When was the first shoot?

The first shoot was in December of 2021, after I got back from my van trip. I had the SW20 that’s on the cover as a loaner car while I got my van fixed. Claire was staying in Dallas with a girlfriend of hers, and I went out to go visit and we just had a night to kill before going to get dinner together.

And so I said, “We should go take pictures.” We had this cool car. She’s obviously got a good sense of fashion, she’s got the whole ’90s yellow thing going on, and we had the yellow DART train. I managed to time it right for a really good shot. And so, initially, I just made a little spread because the pictures were more compelling together than they were solo. I was like, “This is a really cool little fashion shoot.” And then, I was like, “Huh, I wonder if I could make this into a replicable thing.”

So the second shoot in the book, with Roxy, was when I tried to see if I could turn this into something that had a consistent sense of theme. That was also another car from the importer, the Mark III Supra Turbo A homologation special. Roxy did a very different vibe, the ’90s heroin chic kind of shoot, and then I was like, “Okay, this is two very different vibes that appear to have a consistent through line and theme. This can be turned into a project.”

How do you get from a couple shoots with a couple friends to a full-fledged lookbook?

From there I went to San Francisco, and did a handful of shoots that are in the next pages of the book. Nikki with a ‘60s aesthetic, the tuner girl shoot with Lexi and her Protege5 – that was her own car. And then I shot with Lauren and her Porsche – I didn’t know Lauren beforehand, she was one of the few people I met specifically because I was shooting the book – and that was when I started building actual momentum. I had five shoots, and that was when I initially set the goal of 20.

The book is loosely in the order of which I did the shoots, rather than any sort of cohesive, “I planned for this vibe to follow this vibe.” It’s largely because that’s just the way it ended up working out. There didn’t really seem to be a need to reorder it, because it actually organically worked itself into a pattern that kind of felt like it made sense – especially towards the end, where I was trying to fill in gaps in styles and stuff. But the first five shoots were all pretty easy. Consistently different vibes, consistently different cars, and different ethoses about how we did it.

With shoots like Lexi and Lauren, did you prefer shooting people with their own cars when you could?

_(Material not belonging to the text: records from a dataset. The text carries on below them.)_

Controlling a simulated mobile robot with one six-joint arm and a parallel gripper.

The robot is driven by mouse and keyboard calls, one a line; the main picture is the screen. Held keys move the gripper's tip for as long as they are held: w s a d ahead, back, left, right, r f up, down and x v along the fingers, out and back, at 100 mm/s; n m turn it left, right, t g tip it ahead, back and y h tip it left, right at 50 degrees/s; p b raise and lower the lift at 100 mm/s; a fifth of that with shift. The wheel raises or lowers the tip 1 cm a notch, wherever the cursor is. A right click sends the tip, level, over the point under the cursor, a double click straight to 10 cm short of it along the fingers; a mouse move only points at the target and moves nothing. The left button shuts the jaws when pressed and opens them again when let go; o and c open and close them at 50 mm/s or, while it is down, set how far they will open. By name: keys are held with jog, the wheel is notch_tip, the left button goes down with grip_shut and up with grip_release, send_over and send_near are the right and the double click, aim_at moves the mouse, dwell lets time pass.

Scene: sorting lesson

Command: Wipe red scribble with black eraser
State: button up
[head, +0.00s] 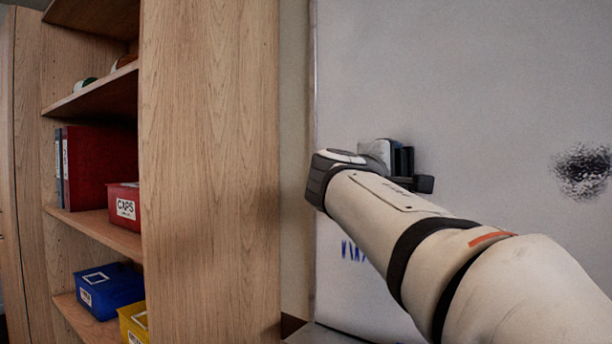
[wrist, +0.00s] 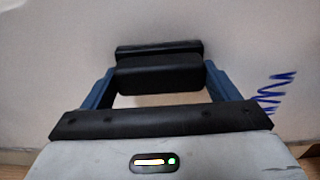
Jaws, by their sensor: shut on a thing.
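My gripper (wrist: 160,78) is shut on the black eraser (wrist: 158,74), with its blue fingers at the two ends. A dark strip lies just beyond the eraser, close to the whiteboard. I cannot tell whether the eraser touches the board. In the head view my gripper (head: 402,160) is in front of the whiteboard (head: 430,60), near its left edge, and mostly hides the eraser. A blue scribble (head: 352,251) is on the board below my gripper; it also shows at the right in the wrist view (wrist: 276,92). No red scribble shows in either view.
A black smudge (head: 583,171) is on the board at the right. A wooden shelf unit (head: 210,170) stands close on the left, with a red box (head: 124,205), a blue box (head: 108,290) and a yellow box (head: 134,322). The upper board is clear.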

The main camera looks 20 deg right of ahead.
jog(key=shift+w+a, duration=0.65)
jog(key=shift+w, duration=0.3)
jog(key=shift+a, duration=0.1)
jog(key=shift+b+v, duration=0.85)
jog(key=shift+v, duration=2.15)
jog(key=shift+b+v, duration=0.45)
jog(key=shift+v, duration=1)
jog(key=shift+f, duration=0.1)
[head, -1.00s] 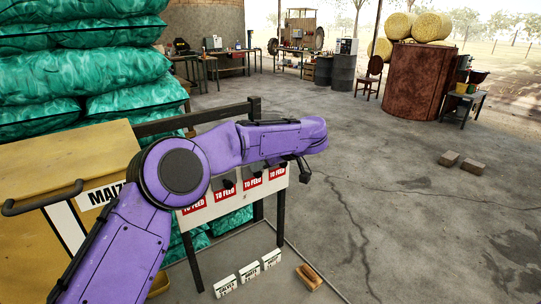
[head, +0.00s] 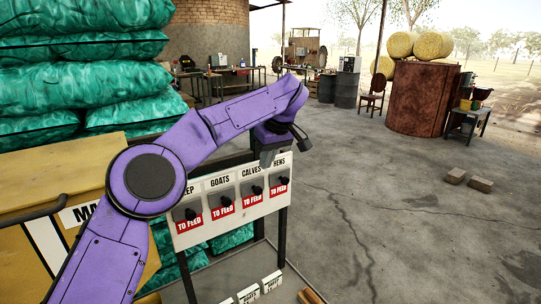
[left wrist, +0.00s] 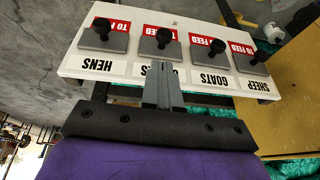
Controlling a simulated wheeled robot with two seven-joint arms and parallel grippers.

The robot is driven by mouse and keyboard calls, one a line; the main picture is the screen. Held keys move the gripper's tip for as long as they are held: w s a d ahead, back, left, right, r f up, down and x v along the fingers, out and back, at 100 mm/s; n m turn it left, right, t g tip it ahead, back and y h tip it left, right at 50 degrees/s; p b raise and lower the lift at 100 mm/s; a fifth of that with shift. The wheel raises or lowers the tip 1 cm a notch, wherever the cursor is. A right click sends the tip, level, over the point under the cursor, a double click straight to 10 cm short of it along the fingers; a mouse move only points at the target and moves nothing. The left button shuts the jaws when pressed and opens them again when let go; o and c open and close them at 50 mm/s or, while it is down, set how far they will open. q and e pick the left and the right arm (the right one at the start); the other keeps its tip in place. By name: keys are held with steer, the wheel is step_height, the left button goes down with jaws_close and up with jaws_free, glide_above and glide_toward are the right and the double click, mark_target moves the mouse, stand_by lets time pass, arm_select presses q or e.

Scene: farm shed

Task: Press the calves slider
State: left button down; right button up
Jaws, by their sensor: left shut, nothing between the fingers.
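The calves slider (head: 251,189) is a grey plate with a black knob on a white panel (head: 222,244). It sits under the CALVES label, between the goats slider (head: 222,197) and the hens slider (head: 279,180). A red TO FEED tag is below it. My left gripper (head: 268,157) points down near the panel's top edge, by the CALVES label. In the left wrist view the panel is upside down. There my left gripper (left wrist: 162,68) is shut and empty, just short of the calves slider (left wrist: 155,48), and covers most of its label. I cannot tell whether it touches the panel.
The sheep slider (head: 187,211) is at the panel's left end. A yellow maize bin (head: 50,178) and stacked green sacks (head: 80,65) stand at left. Small white labelled blocks (head: 271,281) lie below the panel. The concrete floor at right is mostly clear.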

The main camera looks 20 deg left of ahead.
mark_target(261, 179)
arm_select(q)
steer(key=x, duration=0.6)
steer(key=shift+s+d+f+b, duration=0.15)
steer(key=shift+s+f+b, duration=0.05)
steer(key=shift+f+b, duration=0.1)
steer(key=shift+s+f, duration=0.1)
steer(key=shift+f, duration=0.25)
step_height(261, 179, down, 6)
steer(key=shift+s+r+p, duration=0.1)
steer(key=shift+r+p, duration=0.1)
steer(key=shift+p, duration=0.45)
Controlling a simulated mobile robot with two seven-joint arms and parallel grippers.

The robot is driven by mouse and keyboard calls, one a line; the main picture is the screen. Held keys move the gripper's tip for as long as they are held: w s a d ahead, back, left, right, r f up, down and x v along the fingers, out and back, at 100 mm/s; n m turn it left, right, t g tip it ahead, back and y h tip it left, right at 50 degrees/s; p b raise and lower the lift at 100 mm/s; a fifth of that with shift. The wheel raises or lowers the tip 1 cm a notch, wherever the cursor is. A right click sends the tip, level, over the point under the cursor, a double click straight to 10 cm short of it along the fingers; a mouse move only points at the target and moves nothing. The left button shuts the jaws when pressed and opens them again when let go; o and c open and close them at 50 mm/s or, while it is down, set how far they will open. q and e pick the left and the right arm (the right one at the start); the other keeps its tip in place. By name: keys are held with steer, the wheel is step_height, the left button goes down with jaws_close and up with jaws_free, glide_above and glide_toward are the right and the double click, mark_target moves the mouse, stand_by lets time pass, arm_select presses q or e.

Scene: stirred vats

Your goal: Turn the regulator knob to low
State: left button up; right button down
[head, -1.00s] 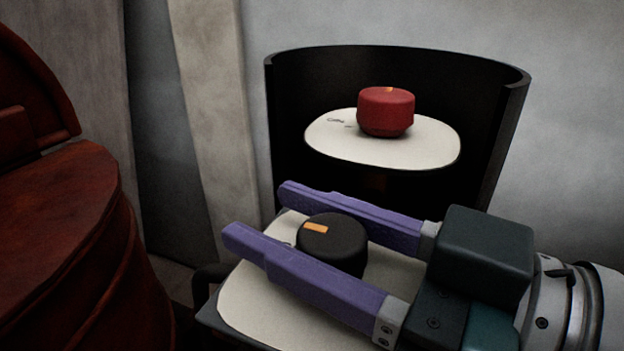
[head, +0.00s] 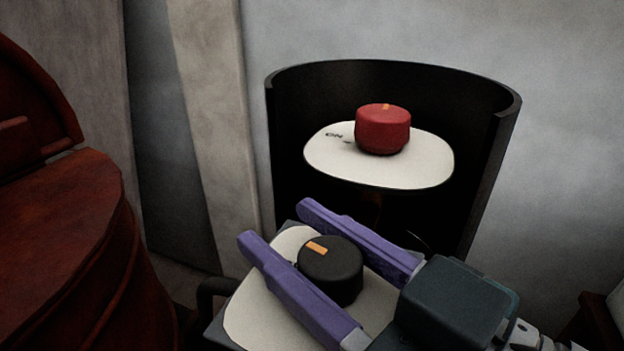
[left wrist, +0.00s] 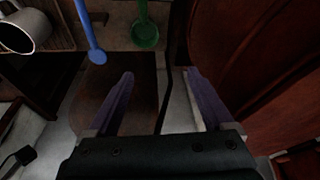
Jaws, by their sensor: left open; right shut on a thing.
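A round black knob (head: 331,275) with an orange mark on its top sits on a pale plate (head: 252,318) at the lower middle of the head view. I take it as the regulator knob. The mark lies toward the knob's upper left edge. My right gripper (head: 278,222) has its purple fingers on either side of the knob and is shut on it. The fingers hide parts of the plate and any low label. My left gripper (left wrist: 158,78) is open and empty in the left wrist view.
A red knob (head: 382,132) stands on a second pale plate (head: 335,168) marked "ON", inside a dark curved shroud (head: 290,110). A dark red vessel (head: 60,240) stands at left. The left wrist view shows a blue ladle (left wrist: 90,35), a green ladle (left wrist: 145,33) and a metal mug (left wrist: 22,30).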

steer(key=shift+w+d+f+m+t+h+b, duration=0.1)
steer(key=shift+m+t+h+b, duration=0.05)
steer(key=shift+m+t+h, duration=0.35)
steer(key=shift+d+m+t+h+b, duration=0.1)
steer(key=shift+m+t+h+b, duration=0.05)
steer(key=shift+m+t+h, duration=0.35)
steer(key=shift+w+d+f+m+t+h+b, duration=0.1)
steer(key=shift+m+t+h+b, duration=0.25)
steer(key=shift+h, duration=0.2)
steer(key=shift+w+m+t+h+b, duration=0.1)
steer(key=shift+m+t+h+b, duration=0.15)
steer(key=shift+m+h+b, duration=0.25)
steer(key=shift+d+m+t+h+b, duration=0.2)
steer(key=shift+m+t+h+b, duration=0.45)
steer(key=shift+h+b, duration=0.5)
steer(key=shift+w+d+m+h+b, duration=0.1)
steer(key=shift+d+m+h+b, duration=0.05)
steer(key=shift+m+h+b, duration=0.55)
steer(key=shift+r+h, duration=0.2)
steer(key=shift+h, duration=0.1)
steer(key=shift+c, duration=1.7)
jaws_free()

Y’know I think I did at first. From a scheduling perspective, it’s certainly easier, but from an overall shoot perspective, it didn’t honestly end up mattering. The most important part of the project was just getting comfortable with the model – which, obviously, is easier if you’re a transfem shooting transfems. I want to represent us as I think we would like to be seen, and I think that’s part of what made this project uniquely doable for me: I have automotive industry links, so I could go get these cars, but then I still had the ability to respectfully portray us in a way that I think that everybody in the book is pretty happy with.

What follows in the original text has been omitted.